**Exercise brief**
In the copy, include every entry exactly but none of the images.

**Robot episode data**

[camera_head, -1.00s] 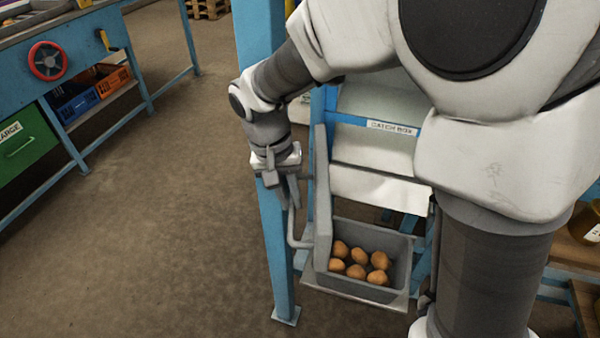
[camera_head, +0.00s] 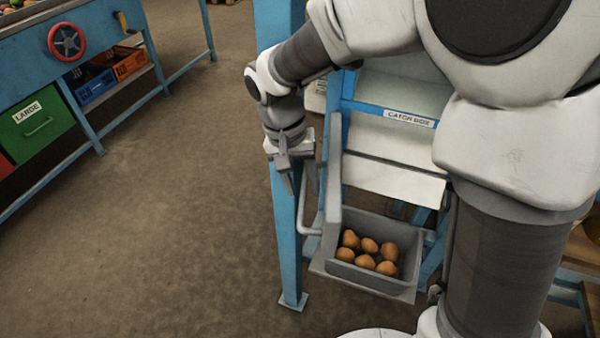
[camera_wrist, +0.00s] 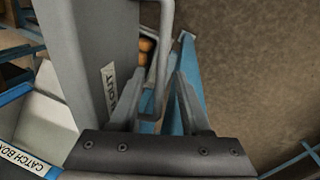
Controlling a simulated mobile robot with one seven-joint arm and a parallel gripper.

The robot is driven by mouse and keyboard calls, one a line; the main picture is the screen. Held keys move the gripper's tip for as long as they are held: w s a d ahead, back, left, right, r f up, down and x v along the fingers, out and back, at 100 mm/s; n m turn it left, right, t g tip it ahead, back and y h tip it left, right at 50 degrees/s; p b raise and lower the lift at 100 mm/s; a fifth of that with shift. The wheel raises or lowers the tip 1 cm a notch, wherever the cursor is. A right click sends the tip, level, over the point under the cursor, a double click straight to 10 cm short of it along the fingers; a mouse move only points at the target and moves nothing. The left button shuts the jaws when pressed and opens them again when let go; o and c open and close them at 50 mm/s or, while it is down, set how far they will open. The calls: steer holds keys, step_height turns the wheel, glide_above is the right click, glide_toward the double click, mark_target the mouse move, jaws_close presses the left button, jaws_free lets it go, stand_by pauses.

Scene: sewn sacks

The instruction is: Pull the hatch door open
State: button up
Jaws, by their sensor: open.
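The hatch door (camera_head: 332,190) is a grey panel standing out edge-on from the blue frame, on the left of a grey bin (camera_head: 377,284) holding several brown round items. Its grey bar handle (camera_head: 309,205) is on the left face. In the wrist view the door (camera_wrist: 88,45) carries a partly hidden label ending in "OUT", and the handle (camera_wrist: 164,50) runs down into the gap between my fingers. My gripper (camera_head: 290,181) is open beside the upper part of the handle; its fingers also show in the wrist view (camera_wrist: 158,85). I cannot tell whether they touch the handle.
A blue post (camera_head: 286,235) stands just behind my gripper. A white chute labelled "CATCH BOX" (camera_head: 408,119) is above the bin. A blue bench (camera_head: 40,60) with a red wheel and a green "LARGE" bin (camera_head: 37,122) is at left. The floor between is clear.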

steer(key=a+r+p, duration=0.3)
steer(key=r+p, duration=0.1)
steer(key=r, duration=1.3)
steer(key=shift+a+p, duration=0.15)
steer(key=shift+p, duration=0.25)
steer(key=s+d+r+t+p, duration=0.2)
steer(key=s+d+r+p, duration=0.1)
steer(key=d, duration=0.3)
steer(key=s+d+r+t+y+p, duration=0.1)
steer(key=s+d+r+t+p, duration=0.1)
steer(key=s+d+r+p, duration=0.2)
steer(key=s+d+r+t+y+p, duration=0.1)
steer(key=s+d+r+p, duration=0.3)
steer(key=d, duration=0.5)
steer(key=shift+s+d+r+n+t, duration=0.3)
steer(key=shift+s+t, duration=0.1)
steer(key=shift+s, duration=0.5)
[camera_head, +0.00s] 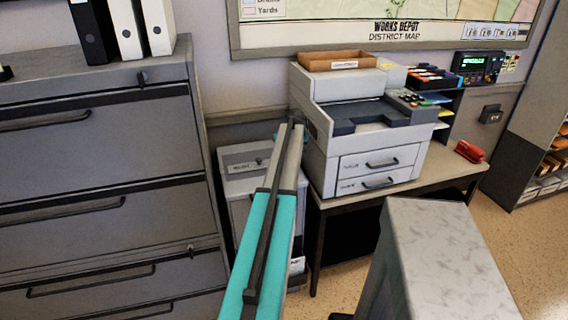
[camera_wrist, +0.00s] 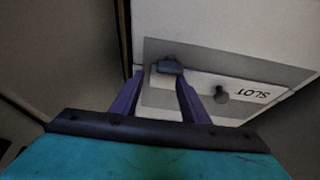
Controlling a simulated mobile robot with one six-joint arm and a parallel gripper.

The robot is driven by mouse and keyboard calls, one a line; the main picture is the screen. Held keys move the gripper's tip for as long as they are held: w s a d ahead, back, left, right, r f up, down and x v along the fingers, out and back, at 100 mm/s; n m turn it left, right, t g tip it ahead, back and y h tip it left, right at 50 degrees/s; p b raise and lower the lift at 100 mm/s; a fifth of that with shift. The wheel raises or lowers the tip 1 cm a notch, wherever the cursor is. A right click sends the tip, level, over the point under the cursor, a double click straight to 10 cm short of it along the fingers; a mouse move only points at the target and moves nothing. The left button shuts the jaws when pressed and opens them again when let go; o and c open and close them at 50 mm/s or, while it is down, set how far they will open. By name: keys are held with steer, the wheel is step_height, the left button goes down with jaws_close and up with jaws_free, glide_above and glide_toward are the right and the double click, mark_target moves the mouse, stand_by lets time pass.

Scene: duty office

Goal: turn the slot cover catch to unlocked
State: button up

**Finished task**
[camera_head, -1.00s] 
[camera_head, +0.00s] 
[camera_wrist, +0.00s] 
Controlling a simulated mobile robot with one seven-joint arm and a parallel gripper.

The robot is driven by mouse and keyboard calls, one a line; the main picture is the screen. Held keys move the gripper's tip for as long as they are held: w s a d ahead, back, left, right, r f up, down and x v along the fingers, out and back, at 100 mm/s; n m turn it left, right, t g tip it ahead, back and y h tip it left, right at 50 degrees/s; p b raise and lower the lift at 100 mm/s; a fifth of that with shift. The wheel raises or lowers the tip 1 cm a notch, wherever the cursor is. A right click sends the tip, level, over the point under the cursor, a double click straight to 10 cm short of it along the fingers; a mouse move only points at the target and moves nothing. The left button shuts the jaws when pressed and opens them again when let go; o and c open and close them at 50 mm/s or, while it is down, set how far they will open. The calls: steer holds keys, step_height turns the wheel, glide_above is the right click, glide_toward the double click, mark_target the mouse move, jaws_close presses the left button, jaws_free lets it go, stand_by pauses.

Scene: sewn sacks

The instruction is: Pull the hatch door open
State: button up
Jaws, by their sensor: open.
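The hatch door (camera_head: 332,190) is a grey panel standing out edge-on from the blue frame, on the left of a grey bin (camera_head: 377,284) holding several brown round items. Its grey bar handle (camera_head: 309,205) is on the left face. In the wrist view the door (camera_wrist: 88,45) carries a partly hidden label ending in "OUT", and the handle (camera_wrist: 164,50) runs down into the gap between my fingers. My gripper (camera_head: 290,181) is open beside the upper part of the handle; its fingers also show in the wrist view (camera_wrist: 158,85). I cannot tell whether they touch the handle.
A blue post (camera_head: 286,235) stands just behind my gripper. A white chute labelled "CATCH BOX" (camera_head: 408,119) is above the bin. A blue bench (camera_head: 40,60) with a red wheel and a green "LARGE" bin (camera_head: 37,122) is at left. The floor between is clear.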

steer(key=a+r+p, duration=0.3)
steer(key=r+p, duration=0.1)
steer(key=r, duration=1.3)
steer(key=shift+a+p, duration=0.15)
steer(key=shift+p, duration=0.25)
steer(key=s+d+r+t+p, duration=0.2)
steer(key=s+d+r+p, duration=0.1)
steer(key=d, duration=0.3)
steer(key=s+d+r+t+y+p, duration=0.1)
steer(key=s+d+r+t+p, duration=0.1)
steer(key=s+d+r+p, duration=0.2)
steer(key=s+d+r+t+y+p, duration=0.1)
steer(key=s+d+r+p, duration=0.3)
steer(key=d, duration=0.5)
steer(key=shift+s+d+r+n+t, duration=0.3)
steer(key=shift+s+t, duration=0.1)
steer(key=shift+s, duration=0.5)
[camera_head, +0.00s] 
[camera_wrist, +0.00s] 
Controlling a simulated mobile robot with one six-joint arm and a parallel gripper.

The robot is driven by mouse and keyboard calls, one a line; the main picture is the screen. Held keys move the gripper's tip for as long as they are held: w s a d ahead, back, left, right, r f up, down and x v along the fingers, out and back, at 100 mm/s; n m turn it left, right, t g tip it ahead, back and y h tip it left, right at 50 degrees/s; p b raise and lower the lift at 100 mm/s; a fifth of that with shift. The wheel raises or lowers the tip 1 cm a notch, wherever the cursor is. A right click sends the tip, level, over the point under the cursor, a double click straight to 10 cm short of it along the fingers; a mouse move only points at the target and moves nothing. The left button shuts the jaws when pressed and opens them again when let go; o and c open and close them at 50 mm/s or, while it is down, set how far they will open. By name: keys are held with steer, the wheel is step_height, the left button goes down with jaws_close and up with jaws_free, glide_above and glide_toward are the right and the double click, mark_target moves the mouse, stand_by lets time pass.

Scene: duty office

Goal: turn the slot cover catch to unlocked
State: button up

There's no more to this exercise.